## OBJECTIVE
Filter this data down to the lines that hold "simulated", and copy them.

## SUPPLIED MATERIAL
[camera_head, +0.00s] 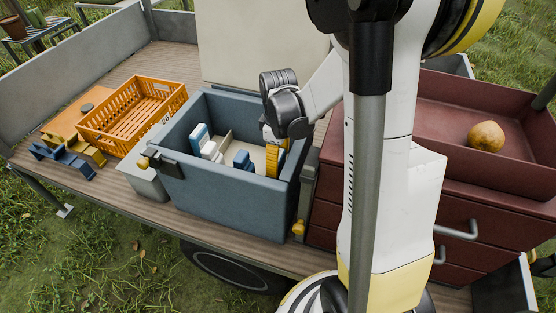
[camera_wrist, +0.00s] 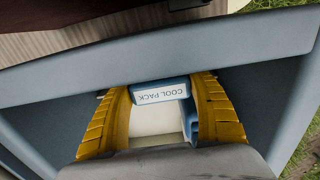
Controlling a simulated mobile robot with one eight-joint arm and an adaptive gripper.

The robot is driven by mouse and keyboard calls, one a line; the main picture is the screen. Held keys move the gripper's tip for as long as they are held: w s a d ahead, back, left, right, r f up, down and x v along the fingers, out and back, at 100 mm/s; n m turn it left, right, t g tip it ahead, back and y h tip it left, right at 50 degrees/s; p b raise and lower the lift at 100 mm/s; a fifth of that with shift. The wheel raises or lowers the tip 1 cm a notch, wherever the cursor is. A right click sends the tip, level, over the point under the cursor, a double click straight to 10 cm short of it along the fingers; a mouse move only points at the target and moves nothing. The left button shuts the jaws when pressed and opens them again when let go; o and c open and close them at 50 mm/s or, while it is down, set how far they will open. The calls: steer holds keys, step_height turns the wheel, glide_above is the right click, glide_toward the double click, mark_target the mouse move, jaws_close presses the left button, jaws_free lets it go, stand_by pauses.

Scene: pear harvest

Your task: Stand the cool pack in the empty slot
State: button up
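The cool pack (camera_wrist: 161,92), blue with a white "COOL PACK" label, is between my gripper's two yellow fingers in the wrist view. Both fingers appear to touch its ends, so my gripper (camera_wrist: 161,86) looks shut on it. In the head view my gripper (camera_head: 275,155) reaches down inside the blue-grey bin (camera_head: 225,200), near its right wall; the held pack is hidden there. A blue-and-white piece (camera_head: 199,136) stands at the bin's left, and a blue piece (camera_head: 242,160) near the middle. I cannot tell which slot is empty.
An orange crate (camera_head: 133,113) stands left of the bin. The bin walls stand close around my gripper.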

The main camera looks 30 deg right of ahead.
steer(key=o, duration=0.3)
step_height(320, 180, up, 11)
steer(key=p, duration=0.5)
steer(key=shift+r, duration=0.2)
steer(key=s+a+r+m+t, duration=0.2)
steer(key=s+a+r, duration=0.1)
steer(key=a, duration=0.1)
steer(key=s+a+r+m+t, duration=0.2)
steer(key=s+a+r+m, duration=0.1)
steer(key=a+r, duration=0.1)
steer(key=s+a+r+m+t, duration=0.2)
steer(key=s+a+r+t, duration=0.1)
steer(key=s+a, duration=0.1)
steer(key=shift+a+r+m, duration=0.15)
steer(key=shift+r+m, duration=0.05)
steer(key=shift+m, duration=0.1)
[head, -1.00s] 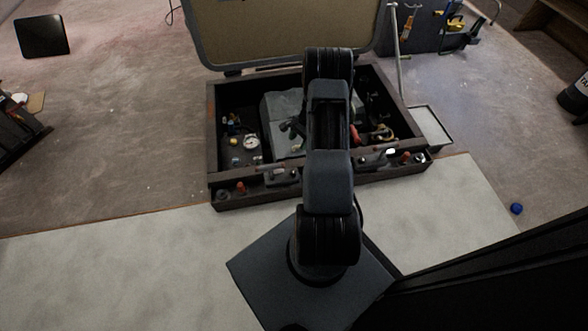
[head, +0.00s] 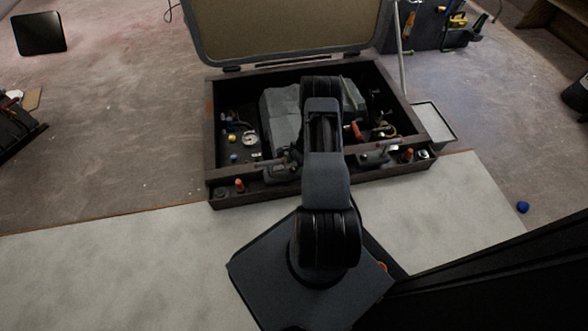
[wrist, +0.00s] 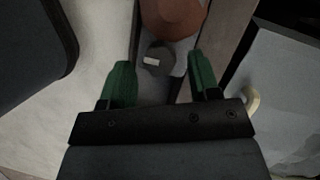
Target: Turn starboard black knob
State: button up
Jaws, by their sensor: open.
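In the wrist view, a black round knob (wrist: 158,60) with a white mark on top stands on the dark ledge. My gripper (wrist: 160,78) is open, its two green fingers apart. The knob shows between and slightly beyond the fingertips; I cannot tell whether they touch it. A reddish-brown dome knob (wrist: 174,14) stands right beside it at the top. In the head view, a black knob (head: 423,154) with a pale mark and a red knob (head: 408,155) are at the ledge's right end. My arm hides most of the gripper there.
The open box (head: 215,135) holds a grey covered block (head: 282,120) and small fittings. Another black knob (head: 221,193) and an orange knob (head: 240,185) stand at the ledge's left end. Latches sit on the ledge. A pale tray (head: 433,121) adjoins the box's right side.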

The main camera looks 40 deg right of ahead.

--

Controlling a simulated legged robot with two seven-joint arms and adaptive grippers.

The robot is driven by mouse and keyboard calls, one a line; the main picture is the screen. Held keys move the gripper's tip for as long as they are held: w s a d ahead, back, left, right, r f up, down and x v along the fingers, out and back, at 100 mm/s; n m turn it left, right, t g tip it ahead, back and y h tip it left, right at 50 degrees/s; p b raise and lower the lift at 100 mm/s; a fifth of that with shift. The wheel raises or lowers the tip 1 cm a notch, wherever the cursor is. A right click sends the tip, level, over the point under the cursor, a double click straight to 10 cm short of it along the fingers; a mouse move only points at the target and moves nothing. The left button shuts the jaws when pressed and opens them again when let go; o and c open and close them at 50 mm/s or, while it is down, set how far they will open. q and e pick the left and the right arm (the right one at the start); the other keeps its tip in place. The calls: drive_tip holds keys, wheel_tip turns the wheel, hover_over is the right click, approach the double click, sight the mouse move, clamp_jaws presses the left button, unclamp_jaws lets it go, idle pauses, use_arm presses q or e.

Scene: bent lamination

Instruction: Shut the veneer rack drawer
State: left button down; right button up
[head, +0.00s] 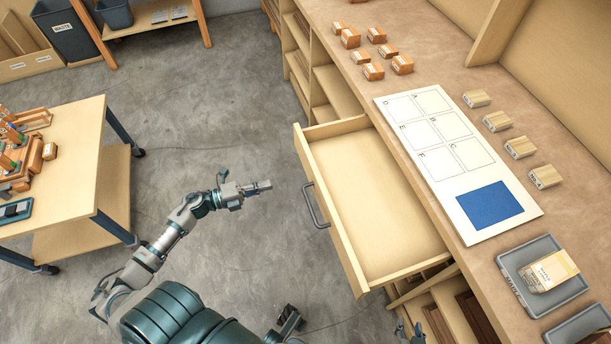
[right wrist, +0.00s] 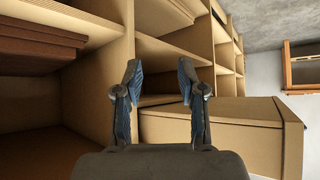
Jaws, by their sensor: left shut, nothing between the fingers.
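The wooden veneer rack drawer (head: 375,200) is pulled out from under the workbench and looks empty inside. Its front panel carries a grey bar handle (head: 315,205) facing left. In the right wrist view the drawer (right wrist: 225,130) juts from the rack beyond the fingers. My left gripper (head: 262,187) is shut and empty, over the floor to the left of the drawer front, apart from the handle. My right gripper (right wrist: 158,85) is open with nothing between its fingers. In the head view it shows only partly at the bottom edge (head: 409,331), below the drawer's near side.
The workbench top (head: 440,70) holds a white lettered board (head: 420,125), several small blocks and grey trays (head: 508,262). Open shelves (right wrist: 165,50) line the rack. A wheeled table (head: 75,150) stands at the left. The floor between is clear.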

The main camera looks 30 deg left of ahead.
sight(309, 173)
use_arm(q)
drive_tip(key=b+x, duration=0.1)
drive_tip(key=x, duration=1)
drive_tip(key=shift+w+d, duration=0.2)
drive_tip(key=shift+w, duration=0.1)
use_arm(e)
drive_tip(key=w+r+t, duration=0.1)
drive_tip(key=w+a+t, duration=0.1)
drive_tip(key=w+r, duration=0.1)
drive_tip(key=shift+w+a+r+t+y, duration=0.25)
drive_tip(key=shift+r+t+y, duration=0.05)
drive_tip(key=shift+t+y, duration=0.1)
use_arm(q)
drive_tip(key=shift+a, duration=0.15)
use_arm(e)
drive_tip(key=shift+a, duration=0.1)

## WORKED ANSWER
Controlling a simulated mobile robot with one eight-joint arm and an adaptive gripper.
Controlling a simulated legged robot with two seven-joint arms and adaptive grippers.

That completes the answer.